Fig 1: Moving data from IT application to non-prod data warehouse

There are a few steps that can help us to scramble the data in  Non-Production Environment in a Data Warehouse:

Step 1: Business or data steward find the list of sensitive or Personal Identifiable Information (PII) data

Step 2: Data Engineer or ETL Developer will use any standard tool like Azure Data Factory (ADF) to mask the data and store it in the data warehouse.

Step 3: Either Test Engineer or Business Stakeholder will verify all the sensitive columns in the database before it releases to the rest of the team.


B. Protecting Sensitive Data in Production Environment in a Data Warehouse:

In a Production environment, we can't scramble the data in such a way that is irreversible. We need to keep the original data intact but make sure only the intended users have access to the data. So if we can mask the columns that hold sensitive or PII data in such a way so that only privileged users get access to the data. Below figure shows what is expected from the solution:




Fig 2: Protect sensitive data from Data Warehouse (PROD)


As shown in Fig 2, when users try to access the data via an application such as Power BI, only intended users will be able to see the intact data. Non-intended users will find the data obfuscated. The above-explained process can be done by using dynamic data masking provided by Microsoft Databases. The process only masks the data on the fly at the query time. If you would like to learn about dynamic data masking, please follow the Microsoft document.

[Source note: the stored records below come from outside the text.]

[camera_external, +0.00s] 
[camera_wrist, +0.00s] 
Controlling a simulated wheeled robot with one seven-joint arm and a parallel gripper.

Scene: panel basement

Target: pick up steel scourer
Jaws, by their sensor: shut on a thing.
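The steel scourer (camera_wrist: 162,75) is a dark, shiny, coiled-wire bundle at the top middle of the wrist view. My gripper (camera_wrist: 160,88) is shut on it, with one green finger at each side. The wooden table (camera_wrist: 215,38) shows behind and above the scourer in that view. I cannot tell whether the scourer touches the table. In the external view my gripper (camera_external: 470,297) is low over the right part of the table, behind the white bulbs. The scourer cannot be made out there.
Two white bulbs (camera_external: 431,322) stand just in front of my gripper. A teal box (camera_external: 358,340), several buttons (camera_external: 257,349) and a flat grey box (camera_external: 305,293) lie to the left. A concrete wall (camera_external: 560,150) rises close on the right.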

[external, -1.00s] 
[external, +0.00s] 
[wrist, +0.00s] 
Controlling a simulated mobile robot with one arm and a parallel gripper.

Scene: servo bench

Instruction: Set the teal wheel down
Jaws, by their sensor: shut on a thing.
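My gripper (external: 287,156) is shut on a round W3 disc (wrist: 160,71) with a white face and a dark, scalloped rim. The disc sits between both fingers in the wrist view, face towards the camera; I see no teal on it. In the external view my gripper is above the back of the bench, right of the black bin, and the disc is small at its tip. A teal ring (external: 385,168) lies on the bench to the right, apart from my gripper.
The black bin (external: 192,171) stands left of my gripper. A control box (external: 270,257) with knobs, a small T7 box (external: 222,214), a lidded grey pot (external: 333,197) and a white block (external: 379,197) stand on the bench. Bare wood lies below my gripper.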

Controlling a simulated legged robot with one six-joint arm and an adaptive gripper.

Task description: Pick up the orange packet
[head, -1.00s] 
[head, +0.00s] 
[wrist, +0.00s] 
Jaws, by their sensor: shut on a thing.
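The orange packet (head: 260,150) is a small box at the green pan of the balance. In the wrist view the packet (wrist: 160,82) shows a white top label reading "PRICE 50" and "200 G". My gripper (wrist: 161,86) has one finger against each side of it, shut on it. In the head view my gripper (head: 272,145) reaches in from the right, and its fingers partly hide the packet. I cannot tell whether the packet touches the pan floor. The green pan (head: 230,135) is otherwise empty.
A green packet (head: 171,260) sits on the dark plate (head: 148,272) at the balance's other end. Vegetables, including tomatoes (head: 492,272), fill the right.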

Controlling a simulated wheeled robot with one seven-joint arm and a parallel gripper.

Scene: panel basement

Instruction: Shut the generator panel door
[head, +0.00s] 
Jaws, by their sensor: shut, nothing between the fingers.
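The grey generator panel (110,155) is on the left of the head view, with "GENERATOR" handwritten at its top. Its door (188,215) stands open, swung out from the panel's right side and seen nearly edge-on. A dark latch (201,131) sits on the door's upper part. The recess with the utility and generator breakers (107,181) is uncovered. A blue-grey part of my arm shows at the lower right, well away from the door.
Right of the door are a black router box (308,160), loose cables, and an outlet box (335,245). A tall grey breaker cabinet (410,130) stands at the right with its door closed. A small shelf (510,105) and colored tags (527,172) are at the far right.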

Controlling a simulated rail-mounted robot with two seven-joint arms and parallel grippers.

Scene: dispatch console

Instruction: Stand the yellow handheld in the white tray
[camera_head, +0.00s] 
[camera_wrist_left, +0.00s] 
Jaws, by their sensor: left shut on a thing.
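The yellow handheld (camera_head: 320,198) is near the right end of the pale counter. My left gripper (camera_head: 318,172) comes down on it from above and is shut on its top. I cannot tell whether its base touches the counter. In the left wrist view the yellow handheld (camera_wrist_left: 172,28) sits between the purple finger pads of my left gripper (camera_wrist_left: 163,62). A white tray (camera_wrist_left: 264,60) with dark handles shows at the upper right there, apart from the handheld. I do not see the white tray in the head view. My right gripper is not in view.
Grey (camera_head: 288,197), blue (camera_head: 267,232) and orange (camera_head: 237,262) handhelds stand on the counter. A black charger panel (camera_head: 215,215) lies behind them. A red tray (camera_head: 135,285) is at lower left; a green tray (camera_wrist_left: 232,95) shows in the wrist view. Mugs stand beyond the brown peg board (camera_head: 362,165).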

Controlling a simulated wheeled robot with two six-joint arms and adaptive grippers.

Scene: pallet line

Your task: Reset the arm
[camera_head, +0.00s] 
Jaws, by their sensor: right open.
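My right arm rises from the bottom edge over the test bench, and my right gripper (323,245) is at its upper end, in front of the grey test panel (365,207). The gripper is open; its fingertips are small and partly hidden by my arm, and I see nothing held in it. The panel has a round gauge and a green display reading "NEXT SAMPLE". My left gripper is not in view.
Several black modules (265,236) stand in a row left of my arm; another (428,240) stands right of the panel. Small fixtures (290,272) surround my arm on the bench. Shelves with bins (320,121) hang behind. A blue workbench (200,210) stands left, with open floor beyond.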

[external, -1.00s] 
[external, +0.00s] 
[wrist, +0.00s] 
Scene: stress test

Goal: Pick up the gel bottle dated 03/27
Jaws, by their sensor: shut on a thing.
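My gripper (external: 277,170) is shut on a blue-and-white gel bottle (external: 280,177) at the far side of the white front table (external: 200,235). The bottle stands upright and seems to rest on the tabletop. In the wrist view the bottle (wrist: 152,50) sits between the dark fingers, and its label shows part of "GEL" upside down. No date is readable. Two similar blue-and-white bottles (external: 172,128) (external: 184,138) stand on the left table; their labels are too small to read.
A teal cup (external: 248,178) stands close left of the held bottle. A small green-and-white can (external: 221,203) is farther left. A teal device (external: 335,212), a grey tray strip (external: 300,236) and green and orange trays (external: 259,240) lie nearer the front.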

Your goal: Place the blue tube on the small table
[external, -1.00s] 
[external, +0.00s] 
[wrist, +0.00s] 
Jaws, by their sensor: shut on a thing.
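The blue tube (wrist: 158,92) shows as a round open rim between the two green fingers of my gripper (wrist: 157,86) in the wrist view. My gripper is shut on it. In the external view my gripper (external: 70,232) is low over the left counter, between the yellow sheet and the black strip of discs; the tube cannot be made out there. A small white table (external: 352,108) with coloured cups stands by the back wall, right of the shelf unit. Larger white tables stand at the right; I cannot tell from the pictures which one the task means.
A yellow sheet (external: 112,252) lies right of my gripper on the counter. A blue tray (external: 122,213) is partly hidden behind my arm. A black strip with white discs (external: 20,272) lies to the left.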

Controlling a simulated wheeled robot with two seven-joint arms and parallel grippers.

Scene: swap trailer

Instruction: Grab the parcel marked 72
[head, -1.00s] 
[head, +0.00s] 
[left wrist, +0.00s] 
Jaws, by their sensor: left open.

In Summary, whenever PII data is taken from the operational system to the Non-Production environment to build any analytics solution data need to be scrambled. And in a Production environment, though dynamic data masking can prevent viewing the data by unintended users, however; it's important to properly manage database permission on the Data Warehouse. As well as, make sure to have auditing enabled to track all activities taking place in the Data Warehouse in the Production environment.